The rewards are used to recognize an individual’s contribution to an organization. The main purpose of rewards within performance management is to help an organization attract, retain, as well as motivate individual employees (Armstrong, 2009). Secondly, rewards play a significant role in motivating, committing, and improving the employee morale. They are also intended to support organizational goals, thereby improving organizational success in the long-run.

Total reward

Total reward includes both financial and non-financial (Armstrong, 2009). Financial rewards are extrinsic and relate to payments. On the other hand, non-financial rewards are intrinsic and relate to individual recognition, career guidance, development, work-life quality, access to challenging assignments.

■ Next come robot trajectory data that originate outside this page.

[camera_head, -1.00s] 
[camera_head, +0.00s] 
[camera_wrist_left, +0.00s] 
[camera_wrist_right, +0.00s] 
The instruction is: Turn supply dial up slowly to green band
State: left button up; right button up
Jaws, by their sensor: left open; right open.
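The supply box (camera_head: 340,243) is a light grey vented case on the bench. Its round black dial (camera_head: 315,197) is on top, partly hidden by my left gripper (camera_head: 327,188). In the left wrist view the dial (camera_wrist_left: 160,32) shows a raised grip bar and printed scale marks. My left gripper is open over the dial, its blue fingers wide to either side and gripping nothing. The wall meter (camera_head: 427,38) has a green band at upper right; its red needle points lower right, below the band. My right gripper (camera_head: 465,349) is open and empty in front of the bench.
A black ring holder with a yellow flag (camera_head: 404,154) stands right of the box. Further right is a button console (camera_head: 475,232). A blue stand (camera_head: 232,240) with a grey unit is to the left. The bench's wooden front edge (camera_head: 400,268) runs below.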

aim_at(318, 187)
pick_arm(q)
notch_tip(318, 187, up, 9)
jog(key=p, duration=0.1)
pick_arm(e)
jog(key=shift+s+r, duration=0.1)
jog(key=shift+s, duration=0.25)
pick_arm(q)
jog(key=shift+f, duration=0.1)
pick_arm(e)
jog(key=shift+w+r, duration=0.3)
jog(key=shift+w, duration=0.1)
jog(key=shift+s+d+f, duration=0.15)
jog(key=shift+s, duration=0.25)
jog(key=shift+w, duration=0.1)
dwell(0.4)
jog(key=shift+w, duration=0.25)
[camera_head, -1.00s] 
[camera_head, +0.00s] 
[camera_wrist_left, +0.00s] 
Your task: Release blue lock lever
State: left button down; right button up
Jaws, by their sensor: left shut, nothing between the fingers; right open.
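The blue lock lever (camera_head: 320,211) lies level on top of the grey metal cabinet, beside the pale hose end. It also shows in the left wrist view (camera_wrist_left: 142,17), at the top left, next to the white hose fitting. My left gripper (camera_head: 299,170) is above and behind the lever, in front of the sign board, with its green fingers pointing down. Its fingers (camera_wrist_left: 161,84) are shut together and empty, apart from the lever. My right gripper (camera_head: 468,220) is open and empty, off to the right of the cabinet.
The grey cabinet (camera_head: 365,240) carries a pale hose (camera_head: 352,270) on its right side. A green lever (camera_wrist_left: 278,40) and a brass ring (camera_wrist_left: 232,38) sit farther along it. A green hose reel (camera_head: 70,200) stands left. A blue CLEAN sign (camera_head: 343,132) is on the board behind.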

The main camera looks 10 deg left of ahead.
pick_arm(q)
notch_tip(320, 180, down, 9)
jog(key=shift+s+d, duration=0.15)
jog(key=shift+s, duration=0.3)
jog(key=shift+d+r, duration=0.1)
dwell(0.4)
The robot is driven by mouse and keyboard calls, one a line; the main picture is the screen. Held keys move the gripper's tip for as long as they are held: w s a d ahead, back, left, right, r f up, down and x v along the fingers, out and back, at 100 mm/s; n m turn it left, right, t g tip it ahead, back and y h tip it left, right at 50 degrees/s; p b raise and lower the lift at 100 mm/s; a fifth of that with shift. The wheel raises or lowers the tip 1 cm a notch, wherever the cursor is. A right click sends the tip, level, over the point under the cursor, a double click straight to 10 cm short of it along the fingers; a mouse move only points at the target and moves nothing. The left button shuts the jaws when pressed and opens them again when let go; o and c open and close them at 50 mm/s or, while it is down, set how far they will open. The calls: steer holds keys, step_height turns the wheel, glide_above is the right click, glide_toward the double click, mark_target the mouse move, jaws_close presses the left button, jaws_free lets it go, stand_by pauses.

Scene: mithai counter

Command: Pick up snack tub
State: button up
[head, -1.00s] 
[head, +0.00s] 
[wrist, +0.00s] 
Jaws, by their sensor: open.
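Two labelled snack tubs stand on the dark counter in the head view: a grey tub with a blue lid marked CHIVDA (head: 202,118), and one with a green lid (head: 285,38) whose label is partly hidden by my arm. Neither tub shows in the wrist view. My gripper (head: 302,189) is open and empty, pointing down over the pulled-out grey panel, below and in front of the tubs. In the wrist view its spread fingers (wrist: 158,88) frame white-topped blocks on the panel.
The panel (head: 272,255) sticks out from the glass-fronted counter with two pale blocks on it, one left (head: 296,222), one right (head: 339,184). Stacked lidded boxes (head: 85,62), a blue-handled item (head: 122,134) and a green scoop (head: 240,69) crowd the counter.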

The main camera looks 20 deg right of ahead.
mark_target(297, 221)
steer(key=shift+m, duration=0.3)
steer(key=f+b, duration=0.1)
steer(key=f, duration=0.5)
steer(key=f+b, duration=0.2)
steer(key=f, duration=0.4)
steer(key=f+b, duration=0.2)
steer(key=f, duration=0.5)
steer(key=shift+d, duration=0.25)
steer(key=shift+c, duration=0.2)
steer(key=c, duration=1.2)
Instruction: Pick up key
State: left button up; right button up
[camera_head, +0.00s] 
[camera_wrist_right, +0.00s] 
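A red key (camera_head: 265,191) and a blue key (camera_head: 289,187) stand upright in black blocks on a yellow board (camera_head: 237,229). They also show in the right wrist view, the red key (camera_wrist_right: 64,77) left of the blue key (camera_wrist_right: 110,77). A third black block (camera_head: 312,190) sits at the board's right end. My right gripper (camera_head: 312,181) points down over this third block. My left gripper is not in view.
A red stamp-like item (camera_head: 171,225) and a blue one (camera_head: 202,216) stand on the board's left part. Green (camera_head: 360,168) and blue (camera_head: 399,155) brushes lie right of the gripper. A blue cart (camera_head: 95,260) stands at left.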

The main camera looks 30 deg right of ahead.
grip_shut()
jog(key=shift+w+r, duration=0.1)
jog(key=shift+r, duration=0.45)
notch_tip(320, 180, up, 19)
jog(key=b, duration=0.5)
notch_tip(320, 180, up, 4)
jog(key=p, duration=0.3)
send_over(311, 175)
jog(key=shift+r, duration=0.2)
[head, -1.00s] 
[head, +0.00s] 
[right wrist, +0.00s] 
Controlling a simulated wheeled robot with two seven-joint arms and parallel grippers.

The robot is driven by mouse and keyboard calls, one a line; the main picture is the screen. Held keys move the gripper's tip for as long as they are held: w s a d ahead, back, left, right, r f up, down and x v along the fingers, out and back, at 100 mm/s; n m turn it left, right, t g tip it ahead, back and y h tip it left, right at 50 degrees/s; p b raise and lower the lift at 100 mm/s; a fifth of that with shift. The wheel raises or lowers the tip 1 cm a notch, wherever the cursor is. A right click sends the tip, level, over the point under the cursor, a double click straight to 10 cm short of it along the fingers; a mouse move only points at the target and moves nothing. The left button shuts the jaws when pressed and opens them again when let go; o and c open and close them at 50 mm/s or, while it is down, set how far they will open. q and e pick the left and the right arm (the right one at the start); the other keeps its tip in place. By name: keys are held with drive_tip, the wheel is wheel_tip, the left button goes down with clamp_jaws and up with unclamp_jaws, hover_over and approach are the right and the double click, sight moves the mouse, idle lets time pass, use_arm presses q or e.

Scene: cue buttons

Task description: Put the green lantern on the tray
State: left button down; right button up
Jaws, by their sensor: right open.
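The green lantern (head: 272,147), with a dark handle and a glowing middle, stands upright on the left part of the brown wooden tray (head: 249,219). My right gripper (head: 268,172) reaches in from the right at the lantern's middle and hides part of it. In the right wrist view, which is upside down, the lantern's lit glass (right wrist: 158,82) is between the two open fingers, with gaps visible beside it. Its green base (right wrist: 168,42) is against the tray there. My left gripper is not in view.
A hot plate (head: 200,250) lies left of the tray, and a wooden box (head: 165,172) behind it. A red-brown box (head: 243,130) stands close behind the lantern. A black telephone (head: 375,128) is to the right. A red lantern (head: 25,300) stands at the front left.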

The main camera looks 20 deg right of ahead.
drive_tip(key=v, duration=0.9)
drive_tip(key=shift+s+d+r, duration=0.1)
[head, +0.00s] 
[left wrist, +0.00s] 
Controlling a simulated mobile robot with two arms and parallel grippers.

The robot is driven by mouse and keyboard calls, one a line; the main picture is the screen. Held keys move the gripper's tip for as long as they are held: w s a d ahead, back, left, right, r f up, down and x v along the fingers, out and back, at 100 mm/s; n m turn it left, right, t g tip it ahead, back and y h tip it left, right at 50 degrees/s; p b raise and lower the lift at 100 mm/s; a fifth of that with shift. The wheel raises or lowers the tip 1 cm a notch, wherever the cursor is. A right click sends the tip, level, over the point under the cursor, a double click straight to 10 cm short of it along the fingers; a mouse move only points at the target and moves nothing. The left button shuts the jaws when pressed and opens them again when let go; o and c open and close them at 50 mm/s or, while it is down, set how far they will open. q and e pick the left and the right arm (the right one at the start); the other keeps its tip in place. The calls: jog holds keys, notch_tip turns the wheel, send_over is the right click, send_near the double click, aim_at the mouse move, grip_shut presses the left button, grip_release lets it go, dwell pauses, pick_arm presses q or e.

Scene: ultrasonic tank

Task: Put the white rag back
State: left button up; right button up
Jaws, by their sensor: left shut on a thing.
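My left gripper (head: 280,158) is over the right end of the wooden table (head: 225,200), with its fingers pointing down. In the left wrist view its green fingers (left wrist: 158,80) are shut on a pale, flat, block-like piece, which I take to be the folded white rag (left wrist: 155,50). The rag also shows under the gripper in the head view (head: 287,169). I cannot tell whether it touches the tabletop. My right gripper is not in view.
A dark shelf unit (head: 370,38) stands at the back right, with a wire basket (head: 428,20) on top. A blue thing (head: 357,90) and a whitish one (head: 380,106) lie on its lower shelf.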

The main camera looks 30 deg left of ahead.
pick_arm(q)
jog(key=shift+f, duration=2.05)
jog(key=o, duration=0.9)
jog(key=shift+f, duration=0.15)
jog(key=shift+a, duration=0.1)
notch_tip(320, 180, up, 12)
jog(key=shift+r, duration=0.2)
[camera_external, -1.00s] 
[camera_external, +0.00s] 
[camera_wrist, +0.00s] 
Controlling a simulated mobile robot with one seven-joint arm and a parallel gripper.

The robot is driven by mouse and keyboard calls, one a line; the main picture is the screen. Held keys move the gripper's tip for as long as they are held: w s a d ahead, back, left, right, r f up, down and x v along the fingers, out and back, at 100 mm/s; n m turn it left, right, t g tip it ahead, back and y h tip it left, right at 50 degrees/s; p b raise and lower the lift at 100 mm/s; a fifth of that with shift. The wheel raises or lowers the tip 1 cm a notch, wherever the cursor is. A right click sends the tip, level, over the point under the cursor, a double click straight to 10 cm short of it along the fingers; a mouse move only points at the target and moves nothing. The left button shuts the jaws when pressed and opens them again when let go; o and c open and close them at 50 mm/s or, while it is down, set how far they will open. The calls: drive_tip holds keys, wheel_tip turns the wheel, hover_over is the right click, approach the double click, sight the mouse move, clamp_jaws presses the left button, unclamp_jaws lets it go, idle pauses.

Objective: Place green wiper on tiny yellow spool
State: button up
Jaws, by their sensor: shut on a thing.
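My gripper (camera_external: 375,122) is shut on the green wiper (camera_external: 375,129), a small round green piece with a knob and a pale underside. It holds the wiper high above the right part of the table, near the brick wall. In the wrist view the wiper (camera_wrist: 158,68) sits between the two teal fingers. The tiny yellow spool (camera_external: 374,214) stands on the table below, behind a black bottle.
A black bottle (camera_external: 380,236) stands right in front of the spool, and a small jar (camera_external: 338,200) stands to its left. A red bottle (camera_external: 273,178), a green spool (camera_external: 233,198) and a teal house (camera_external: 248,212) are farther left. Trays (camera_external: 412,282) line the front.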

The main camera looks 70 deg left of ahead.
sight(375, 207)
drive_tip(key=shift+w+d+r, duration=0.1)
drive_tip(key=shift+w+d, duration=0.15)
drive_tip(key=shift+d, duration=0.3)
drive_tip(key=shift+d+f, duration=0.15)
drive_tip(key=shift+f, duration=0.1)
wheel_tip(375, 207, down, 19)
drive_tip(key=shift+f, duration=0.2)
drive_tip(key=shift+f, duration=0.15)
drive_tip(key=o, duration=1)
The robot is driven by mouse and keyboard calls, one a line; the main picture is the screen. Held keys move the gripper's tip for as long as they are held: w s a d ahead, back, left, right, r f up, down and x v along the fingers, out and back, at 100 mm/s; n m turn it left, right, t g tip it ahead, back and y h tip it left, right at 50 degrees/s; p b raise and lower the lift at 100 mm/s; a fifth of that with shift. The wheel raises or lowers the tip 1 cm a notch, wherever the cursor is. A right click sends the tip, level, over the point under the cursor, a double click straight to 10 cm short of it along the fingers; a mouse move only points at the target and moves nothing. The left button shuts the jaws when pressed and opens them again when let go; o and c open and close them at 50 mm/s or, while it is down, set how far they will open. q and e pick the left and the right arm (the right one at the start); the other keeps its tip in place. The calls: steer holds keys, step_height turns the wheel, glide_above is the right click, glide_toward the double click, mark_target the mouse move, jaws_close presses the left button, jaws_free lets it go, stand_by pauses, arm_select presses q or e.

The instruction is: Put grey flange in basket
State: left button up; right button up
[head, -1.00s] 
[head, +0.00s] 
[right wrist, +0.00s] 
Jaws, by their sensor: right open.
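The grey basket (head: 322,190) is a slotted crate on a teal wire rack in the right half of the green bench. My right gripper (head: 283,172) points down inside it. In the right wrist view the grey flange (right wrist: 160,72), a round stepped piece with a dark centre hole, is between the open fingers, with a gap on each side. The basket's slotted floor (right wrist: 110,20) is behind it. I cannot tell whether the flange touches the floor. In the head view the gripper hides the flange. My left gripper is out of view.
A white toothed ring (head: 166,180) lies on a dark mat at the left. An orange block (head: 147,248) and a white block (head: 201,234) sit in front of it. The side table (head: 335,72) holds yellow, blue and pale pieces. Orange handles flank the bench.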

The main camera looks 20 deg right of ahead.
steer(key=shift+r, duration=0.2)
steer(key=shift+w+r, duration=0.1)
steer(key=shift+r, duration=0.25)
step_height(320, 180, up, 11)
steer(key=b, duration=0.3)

Financial rewards include remuneration, which is the amount of money paid to an employee for the work done. The increase in remuneration motivates an employee, and hence encourages better performance. In addition, performance can be rewarded financially through increasing a basic pay or remuneration. Such pay additions may include bonuses, incentives, service-related pay, skill-based pay, commissions, or competence-related pay (Armstrong, 2009).

Recognition is a powerful component of non-financial total rewards. It involves recognizing individual achievements and excellent performances. Recognition can be in the form of a compliment, praise, promotion, appreciation, gift certificate, and dinner among many others (Armstrong, 2009).


Performance management is essential in improving individual and organizational efficiencies. This is achieved through performance appraisal, reward reviews, and objective setting. These three play a significant role in motivating employees, as well as aligning their duties to meeting organizational goals.


Armstrong, M. (2009). A Handbook of Human Resource Management Practice. Cambridge, UK: Kogan Page Limited.

Armstrong, M., & Baron A. (2005). Managing Performance: Performance management in action. London: CIPD.

Atkinson, C., & Shaw, S. (2006). Managing performance. London: CIPD.

Martin, M., Jackson, T., Martin, M., & CIPD. (2010). Human resource practice. London: CIPD.